May 16, 2014 9:04 AM   Subscribe

I'm trying to lower my car insurance rates and the rep with my insurance company suggested I drop stacked uninsured motorist coverage because I already have health insurance. I understand how the stacked coverage works but it seems redundant to carry it if I have heath insurance coverage. Am I misunderstanding how UIM coverage works?
posted by photoslob to Work & Money (4 answers total) 1 user marked this as a favorite
 
I work for an insurance company.

Stacked uninsured motorist coverage means that if you have 2 cars at $100,000/$300,000 each, you can get up to $200,000/$600,000 if you get in an accident and the at-fault party doesn't have insurance (or has inadequate insurance, if this is a state where uninsured and underinsured are combined). If you drop the stacked to unstacked, then you'd have $100,000/$300,000 for an accident.
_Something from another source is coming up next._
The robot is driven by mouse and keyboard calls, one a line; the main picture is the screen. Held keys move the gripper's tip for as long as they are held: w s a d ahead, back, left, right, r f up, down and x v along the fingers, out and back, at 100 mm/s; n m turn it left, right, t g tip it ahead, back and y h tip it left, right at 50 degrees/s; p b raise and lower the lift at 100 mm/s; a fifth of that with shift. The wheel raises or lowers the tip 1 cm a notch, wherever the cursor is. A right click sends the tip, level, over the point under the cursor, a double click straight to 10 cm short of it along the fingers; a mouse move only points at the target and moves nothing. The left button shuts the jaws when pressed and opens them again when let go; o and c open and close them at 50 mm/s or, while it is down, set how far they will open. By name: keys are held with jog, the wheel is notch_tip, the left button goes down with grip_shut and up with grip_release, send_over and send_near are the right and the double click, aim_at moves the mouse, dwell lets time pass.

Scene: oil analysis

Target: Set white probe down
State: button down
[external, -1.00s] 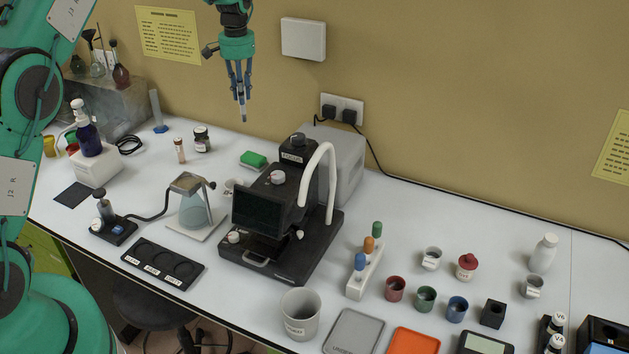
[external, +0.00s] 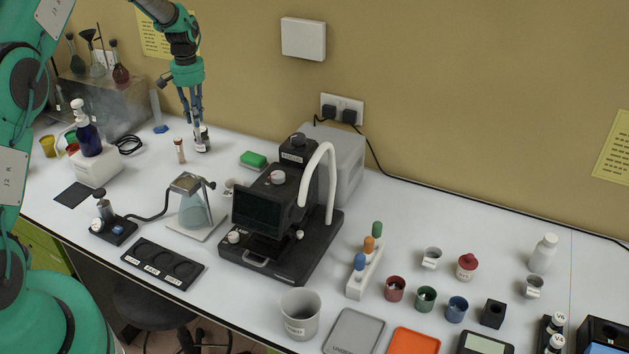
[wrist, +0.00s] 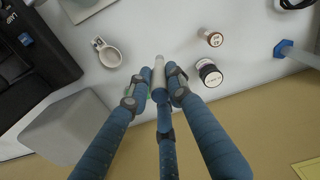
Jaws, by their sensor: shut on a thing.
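My three-fingered gripper (wrist: 160,82) is shut on the slim white probe (wrist: 159,63) in the wrist view. The probe sticks out past the fingertips, pointing towards the white bench. In the external view my gripper (external: 197,122) hangs over the back left of the bench, in front of the dark jar with the white label (external: 203,143). The probe is hard to pick out from the jar there, and I cannot tell whether its tip touches the bench. In the wrist view the probe is apart from the jar (wrist: 208,72).
A brown-capped vial (external: 180,151) stands left of the jar. A green sponge (external: 253,159) lies to the right. A clear cylinder with a blue base (external: 157,110) stands behind left. A white cup (wrist: 108,55) and grey box (wrist: 68,135) are left in the wrist view.

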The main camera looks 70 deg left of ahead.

The difference between UM/UIM and health insurance is that UM/UIM will also pay for death/dismemberment/funeral expenses/potentially lost wages/potentially help around the house if you need that/home nursing/etc.

Hope that helps.
posted by Ms Vegetable at 9:26 AM on May 16 [2 favorites]


This sounds super niche. This is how insurance companies make their money: They sell you a policy that will cover you if X specific thing happens, under Y specific circumstances, and THEN they will give you scads of money. That very, very specific kind of insurance tends to not pay out much. It tends to be a good way for the insurance company to line its pockets.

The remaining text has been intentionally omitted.